Author: Sarah Davidson
Date: 14 May, 2021
I am glad to see this effort to start a data versioning IG! And particularly getting at the challenge of republication/mirroring, which is something I'd like to learn from the RDA community about.
My main comment on the draft would be to say "reproducibility and re-use" wherever you say "reproducibility". From my perspective, the focus on reproducibility is overstated. It is certainly important to highlight because of the importance to the concept of scientific results being reproducible, and because it is a focus of publisher data accessibility policies. However in a practical sense, I think it is important to also state "re-use" specifically because
(1) It is one of the core FAIR data principles.
(2) In my experience, end users are far more interested in re-using and aggregating data for other purposes, using the largest and most current versions of relevant datasets, regardless of which of those data records were used in particular existing published analyses. (In 10 years of curating research data, I have never been approached by someone wanting to reproduce a published result.)
(3) I also think that for reproducibility, it is often methods, and not neccessarily the exact set of source data, that are often critical to preserve. In many cases, robust findings should be reproducible using the same methods across a variety of relevant data sources. And this I think falls outside the scope of the proposed IG, so a general focus data re-use could also help to maintain the intended scope of effort.
(4) By including other types of re-use, we can better explain the full extent of challenges posed when overlapping, duplicated, or reprocessed data are published and copied within and across platforms. A basic example of the problem is this: A researcher publishes several overlapping subsets of the same research dataset, which underlie different published analyses. One or more of those subsets might also involve a different reprocessing of the data, use of different identifiers for study subjects/samples, etc. Some of the published data might also be harvested by other data platforms. This full research dataset is ongoing across multiple grant cycles and is not published or publicly available, because journals/funders don't/can't require this. Another researcher wants to run an aggregate analysis across published data within their domain of interest. But they cannot assume uniqueness of data records across published datasets, and there may be no feasible or documented way to identify unique records. They are thus either limited in their metaanalysis options, or need to skip the published data and request access to the unpublished datasets, and there is a risk that incorrect assumptions are made and lead to flawed research conclusions. If the IG can address these kinds of situations, this makes a strong case for the importance of the IG and how its outputs could scale the growth and quality of future research opportunities and new knowledge.
Author: Mingfang Wu
Date: 07 Jun, 2021
Hi Sarah,
Thank you for reviewing the Charter and your thoughtful comments.

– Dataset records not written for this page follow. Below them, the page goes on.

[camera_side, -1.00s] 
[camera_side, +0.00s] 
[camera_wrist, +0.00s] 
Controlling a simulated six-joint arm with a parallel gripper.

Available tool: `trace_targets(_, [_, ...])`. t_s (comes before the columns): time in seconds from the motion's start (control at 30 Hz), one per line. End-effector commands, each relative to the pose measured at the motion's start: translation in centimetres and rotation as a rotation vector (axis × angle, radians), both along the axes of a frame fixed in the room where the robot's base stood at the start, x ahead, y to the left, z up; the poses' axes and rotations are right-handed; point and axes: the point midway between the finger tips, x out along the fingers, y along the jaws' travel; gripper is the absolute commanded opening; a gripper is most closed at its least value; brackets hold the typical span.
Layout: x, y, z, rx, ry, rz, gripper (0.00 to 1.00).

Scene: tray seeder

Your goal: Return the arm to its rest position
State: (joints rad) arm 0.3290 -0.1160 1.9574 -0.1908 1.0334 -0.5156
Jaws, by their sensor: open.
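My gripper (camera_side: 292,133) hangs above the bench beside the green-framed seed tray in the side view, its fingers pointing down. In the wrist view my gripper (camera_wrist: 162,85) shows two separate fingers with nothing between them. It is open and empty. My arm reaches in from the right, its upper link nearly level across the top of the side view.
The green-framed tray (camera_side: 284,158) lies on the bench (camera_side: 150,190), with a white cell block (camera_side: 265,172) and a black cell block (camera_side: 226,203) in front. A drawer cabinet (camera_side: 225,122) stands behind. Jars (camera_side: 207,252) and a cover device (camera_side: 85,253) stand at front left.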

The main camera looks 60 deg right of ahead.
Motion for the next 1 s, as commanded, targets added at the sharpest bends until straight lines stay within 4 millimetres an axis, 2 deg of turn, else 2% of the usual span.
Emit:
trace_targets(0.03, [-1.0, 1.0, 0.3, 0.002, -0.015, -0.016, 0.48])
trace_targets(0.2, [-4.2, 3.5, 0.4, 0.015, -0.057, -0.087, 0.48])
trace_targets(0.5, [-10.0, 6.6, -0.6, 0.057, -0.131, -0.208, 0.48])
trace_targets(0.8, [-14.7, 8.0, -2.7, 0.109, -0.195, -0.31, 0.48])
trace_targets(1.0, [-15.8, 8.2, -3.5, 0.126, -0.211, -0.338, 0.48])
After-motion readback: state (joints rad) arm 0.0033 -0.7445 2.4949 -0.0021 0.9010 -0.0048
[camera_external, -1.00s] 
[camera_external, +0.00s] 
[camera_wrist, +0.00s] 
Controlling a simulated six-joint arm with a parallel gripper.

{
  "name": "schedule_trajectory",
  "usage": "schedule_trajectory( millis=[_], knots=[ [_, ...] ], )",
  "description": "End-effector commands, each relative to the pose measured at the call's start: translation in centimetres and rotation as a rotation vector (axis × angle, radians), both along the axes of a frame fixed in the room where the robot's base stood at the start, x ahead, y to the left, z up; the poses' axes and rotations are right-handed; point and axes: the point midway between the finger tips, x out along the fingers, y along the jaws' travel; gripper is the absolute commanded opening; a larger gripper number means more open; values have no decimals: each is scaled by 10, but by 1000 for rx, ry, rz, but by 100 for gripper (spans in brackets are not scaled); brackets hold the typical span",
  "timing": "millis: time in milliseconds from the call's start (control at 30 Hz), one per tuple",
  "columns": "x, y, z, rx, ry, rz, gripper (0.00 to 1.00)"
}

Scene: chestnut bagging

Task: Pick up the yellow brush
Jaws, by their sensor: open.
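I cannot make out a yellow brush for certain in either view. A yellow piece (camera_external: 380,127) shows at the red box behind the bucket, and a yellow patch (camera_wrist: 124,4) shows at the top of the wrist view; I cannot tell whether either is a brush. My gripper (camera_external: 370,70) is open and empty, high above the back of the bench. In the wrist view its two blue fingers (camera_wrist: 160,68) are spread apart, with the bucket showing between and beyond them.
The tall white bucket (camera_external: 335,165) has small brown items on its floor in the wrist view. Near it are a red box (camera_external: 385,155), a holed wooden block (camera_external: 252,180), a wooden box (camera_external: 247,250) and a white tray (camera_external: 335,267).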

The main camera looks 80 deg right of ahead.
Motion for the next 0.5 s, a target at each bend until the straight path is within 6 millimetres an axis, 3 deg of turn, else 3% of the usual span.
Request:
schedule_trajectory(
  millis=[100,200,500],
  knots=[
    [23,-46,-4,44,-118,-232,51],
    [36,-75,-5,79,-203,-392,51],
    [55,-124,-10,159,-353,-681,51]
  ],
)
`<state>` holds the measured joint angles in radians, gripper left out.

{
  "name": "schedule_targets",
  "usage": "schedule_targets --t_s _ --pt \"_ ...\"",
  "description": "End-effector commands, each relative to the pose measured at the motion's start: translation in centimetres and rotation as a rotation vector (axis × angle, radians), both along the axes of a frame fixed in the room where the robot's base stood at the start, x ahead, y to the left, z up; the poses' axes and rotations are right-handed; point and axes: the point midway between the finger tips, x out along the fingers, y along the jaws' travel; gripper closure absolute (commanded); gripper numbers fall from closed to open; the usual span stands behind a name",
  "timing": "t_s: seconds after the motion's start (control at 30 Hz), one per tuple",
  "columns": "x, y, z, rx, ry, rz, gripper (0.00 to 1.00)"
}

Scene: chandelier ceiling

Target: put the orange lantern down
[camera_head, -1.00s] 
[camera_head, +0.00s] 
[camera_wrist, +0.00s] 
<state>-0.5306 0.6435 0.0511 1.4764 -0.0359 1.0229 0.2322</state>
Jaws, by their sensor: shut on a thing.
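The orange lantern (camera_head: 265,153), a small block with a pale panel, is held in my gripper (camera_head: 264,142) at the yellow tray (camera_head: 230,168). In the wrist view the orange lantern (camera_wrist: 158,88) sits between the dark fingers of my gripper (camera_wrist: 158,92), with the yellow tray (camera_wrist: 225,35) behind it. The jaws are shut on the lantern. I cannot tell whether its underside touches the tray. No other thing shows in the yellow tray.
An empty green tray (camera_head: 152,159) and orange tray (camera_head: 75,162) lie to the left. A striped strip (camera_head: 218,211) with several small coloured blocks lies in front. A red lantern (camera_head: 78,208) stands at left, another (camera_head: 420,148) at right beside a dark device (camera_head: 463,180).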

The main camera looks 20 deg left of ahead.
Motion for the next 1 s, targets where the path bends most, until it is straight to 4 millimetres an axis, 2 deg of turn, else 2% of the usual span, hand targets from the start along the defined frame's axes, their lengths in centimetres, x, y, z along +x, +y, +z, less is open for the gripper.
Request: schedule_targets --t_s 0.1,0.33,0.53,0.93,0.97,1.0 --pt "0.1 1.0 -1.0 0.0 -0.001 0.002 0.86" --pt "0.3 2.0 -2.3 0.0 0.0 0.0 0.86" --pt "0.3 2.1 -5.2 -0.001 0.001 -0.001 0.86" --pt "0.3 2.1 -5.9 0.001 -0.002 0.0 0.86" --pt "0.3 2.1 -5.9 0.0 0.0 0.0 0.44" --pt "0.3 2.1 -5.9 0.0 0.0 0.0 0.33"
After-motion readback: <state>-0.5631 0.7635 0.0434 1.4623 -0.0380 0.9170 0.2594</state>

We totally agree with you that the proposed work will impact not only reproducibility, but also data re-use. For scientific reproducibility yes we agree that the methodology is important, but that is clearly outside of our scope. We feel it is essential that a user be able to identify the exact version of the data that was used in a scientific investigation or to decide which version should be re-used, which can only be done through more precise definition of 1) the exact version of the data used and data processing provenance, 2) the data format and 3) the actual data repository/data service that the dataset was accessed from.
Your data re-use use cases provide very good examples why we propose this interest group. We proposed in the Charter to collect use cases related to citation, identification, authority and ethics when versioning, overlapping, duplicating, or reprocessing datasets; this would be aligned up with the use cases you discussed.
We have added the "re-use" wherever appropriate in the proposed charter.
Author: Coralie VINCENT
Date: 18 May, 2021
Thank you very much for the proposed Charter.
Just to be sure: are the dates in the table p. 4 chronological? If so, shouldn't it be "Jan-June 2022" instead of "Jan-June 2021"? (just trying to understand the timeline)
Author: Mingfang Wu
Date: 06 Jun, 2021
Thank you Coralie for spotting the typo, we will correct it in the final version.